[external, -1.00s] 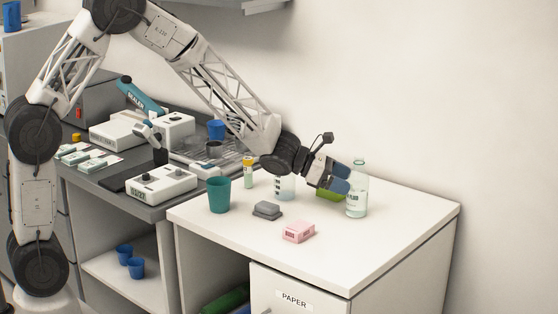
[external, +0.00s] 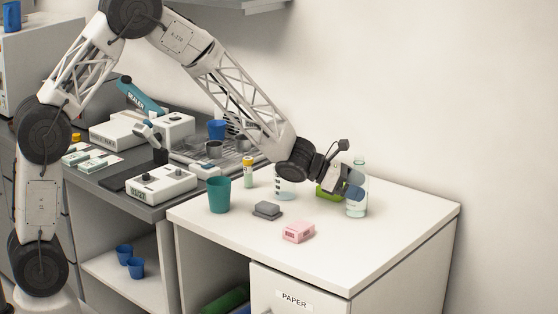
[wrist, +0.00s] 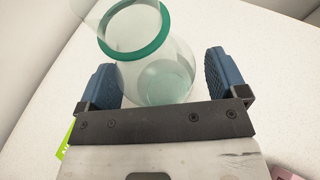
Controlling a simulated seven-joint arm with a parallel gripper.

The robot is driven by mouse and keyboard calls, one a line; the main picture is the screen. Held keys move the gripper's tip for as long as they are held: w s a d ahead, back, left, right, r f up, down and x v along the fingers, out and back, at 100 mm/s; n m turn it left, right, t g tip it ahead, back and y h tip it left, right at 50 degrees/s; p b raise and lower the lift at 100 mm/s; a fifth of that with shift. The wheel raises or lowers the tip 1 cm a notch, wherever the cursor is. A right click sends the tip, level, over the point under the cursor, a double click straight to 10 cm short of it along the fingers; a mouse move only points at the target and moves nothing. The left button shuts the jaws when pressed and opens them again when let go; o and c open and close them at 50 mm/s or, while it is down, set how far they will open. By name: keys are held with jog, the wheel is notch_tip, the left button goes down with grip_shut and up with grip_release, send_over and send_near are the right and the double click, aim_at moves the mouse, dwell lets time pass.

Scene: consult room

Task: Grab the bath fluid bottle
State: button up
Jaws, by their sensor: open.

• [What you will do]:
Print once more, exactly, the lines from the one with "[wrist, +0.00s]" through the last line of the data, both ends included, without any pictures.

• [Written solution]:
[wrist, +0.00s] 
Controlling a simulated seven-joint arm with a parallel gripper.

The robot is driven by mouse and keyboard calls, one a line; the main picture is the screen. Held keys move the gripper's tip for as long as they are held: w s a d ahead, back, left, right, r f up, down and x v along the fingers, out and back, at 100 mm/s; n m turn it left, right, t g tip it ahead, back and y h tip it left, right at 50 degrees/s; p b raise and lower the lift at 100 mm/s; a fifth of that with shift. The wheel raises or lowers the tip 1 cm a notch, wherever the cursor is. A right click sends the tip, level, over the point under the cursor, a double click straight to 10 cm short of it along the fingers; a mouse move only points at the target and moves nothing. The left button shuts the jaws when pressed and opens them again when let go; o and c open and close them at 50 mm/s or, while it is down, set how far they will open. By name: keys are held with jog, the wheel is notch_tip, the left button goes down with grip_shut and up with grip_release, send_over and send_near are the right and the double click, aim_at moves the mouse, dwell lets time pass.

Scene: consult room

Task: Grab the bath fluid bottle
State: button up
Jaws, by their sensor: open.

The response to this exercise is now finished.